_TASK_. Each entry has to be copied exactly, with nothing missed.

--- AVAILABLE DATA ---

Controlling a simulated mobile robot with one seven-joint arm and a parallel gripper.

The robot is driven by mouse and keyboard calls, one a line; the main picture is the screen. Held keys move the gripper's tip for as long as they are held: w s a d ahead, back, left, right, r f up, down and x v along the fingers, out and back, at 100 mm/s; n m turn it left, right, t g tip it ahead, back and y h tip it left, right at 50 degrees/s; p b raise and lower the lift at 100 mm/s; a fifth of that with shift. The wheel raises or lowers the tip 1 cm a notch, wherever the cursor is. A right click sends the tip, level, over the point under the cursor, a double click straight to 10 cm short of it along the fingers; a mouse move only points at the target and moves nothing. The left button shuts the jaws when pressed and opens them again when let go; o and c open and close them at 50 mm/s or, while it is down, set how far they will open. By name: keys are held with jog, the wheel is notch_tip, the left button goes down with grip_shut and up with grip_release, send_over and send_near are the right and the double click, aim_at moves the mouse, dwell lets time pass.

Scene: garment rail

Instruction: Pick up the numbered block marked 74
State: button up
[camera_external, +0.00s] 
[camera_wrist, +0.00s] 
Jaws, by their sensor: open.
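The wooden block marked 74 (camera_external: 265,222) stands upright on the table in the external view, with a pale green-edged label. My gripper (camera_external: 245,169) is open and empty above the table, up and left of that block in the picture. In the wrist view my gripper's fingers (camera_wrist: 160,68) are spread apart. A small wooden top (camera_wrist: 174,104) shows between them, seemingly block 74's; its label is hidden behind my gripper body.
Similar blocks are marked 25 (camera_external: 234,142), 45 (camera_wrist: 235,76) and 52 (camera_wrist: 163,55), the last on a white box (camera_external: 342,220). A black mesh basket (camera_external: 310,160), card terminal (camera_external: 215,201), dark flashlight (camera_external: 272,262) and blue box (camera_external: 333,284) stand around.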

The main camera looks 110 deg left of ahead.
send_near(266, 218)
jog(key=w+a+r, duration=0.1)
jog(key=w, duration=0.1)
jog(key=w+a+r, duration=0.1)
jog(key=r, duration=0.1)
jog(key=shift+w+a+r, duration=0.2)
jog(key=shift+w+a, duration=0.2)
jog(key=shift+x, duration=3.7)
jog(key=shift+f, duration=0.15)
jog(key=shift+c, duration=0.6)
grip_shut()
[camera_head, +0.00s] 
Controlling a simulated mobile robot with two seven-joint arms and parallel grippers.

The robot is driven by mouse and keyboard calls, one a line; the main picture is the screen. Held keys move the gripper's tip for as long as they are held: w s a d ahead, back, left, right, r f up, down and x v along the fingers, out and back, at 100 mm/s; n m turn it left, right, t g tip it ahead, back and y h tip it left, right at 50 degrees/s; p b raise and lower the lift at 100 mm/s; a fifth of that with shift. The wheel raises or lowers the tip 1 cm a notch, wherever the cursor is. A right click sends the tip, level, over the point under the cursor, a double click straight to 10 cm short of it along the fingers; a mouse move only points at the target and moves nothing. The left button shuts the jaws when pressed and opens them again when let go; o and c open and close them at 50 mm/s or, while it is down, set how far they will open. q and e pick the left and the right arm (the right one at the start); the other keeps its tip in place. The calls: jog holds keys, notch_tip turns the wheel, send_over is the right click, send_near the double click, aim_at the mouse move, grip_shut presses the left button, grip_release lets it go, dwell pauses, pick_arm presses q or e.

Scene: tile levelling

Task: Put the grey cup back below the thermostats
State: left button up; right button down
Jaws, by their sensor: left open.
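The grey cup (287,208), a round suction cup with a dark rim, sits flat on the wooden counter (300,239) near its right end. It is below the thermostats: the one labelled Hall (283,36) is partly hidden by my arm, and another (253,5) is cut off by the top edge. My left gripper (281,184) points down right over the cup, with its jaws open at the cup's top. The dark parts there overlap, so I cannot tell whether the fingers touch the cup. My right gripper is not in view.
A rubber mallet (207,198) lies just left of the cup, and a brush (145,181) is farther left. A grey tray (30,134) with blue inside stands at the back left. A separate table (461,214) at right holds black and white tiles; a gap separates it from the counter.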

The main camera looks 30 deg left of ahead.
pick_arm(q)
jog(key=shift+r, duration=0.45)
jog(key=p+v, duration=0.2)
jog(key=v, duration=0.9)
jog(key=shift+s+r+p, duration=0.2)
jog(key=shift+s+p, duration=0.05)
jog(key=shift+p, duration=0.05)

---

_EXERCISE SOLUTION_.
Controlling a simulated mobile robot with one seven-joint arm and a parallel gripper.

The robot is driven by mouse and keyboard calls, one a line; the main picture is the screen. Held keys move the gripper's tip for as long as they are held: w s a d ahead, back, left, right, r f up, down and x v along the fingers, out and back, at 100 mm/s; n m turn it left, right, t g tip it ahead, back and y h tip it left, right at 50 degrees/s; p b raise and lower the lift at 100 mm/s; a fifth of that with shift. The wheel raises or lowers the tip 1 cm a notch, wherever the cursor is. A right click sends the tip, level, over the point under the cursor, a double click straight to 10 cm short of it along the fingers; a mouse move only points at the target and moves nothing. The left button shuts the jaws when pressed and opens them again when let go; o and c open and close them at 50 mm/s or, while it is down, set how far they will open. By name: keys are held with jog, the wheel is notch_tip, the left button goes down with grip_shut and up with grip_release, send_over and send_near are the right and the double click, aim_at moves the mouse, dwell lets time pass.

Scene: garment rail

Instruction: Pick up the numbered block marked 74
State: button up
[camera_external, +0.00s] 
[camera_wrist, +0.00s] 
Jaws, by their sensor: open.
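The wooden block marked 74 (camera_external: 265,222) stands upright on the table in the external view, with a pale green-edged label. My gripper (camera_external: 245,169) is open and empty above the table, up and left of that block in the picture. In the wrist view my gripper's fingers (camera_wrist: 160,68) are spread apart. A small wooden top (camera_wrist: 174,104) shows between them, seemingly block 74's; its label is hidden behind my gripper body.
Similar blocks are marked 25 (camera_external: 234,142), 45 (camera_wrist: 235,76) and 52 (camera_wrist: 163,55), the last on a white box (camera_external: 342,220). A black mesh basket (camera_external: 310,160), card terminal (camera_external: 215,201), dark flashlight (camera_external: 272,262) and blue box (camera_external: 333,284) stand around.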

The main camera looks 110 deg left of ahead.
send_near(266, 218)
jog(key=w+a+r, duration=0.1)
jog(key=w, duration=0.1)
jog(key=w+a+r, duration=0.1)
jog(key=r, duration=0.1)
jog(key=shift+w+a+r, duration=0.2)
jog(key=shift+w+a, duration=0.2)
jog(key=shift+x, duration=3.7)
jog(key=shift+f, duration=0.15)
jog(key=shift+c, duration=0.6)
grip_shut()
[camera_head, +0.00s] 
Controlling a simulated mobile robot with two seven-joint arms and parallel grippers.

The robot is driven by mouse and keyboard calls, one a line; the main picture is the screen. Held keys move the gripper's tip for as long as they are held: w s a d ahead, back, left, right, r f up, down and x v along the fingers, out and back, at 100 mm/s; n m turn it left, right, t g tip it ahead, back and y h tip it left, right at 50 degrees/s; p b raise and lower the lift at 100 mm/s; a fifth of that with shift. The wheel raises or lowers the tip 1 cm a notch, wherever the cursor is. A right click sends the tip, level, over the point under the cursor, a double click straight to 10 cm short of it along the fingers; a mouse move only points at the target and moves nothing. The left button shuts the jaws when pressed and opens them again when let go; o and c open and close them at 50 mm/s or, while it is down, set how far they will open. q and e pick the left and the right arm (the right one at the start); the other keeps its tip in place. The calls: jog holds keys, notch_tip turns the wheel, send_over is the right click, send_near the double click, aim_at the mouse move, grip_shut presses the left button, grip_release lets it go, dwell pauses, pick_arm presses q or e.

Scene: tile levelling

Task: Put the grey cup back below the thermostats
State: left button up; right button down
Jaws, by their sensor: left open.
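The grey cup (287,208), a round suction cup with a dark rim, sits flat on the wooden counter (300,239) near its right end. It is below the thermostats: the one labelled Hall (283,36) is partly hidden by my arm, and another (253,5) is cut off by the top edge. My left gripper (281,184) points down right over the cup, with its jaws open at the cup's top. The dark parts there overlap, so I cannot tell whether the fingers touch the cup. My right gripper is not in view.
A rubber mallet (207,198) lies just left of the cup, and a brush (145,181) is farther left. A grey tray (30,134) with blue inside stands at the back left. A separate table (461,214) at right holds black and white tiles; a gap separates it from the counter.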

The main camera looks 30 deg left of ahead.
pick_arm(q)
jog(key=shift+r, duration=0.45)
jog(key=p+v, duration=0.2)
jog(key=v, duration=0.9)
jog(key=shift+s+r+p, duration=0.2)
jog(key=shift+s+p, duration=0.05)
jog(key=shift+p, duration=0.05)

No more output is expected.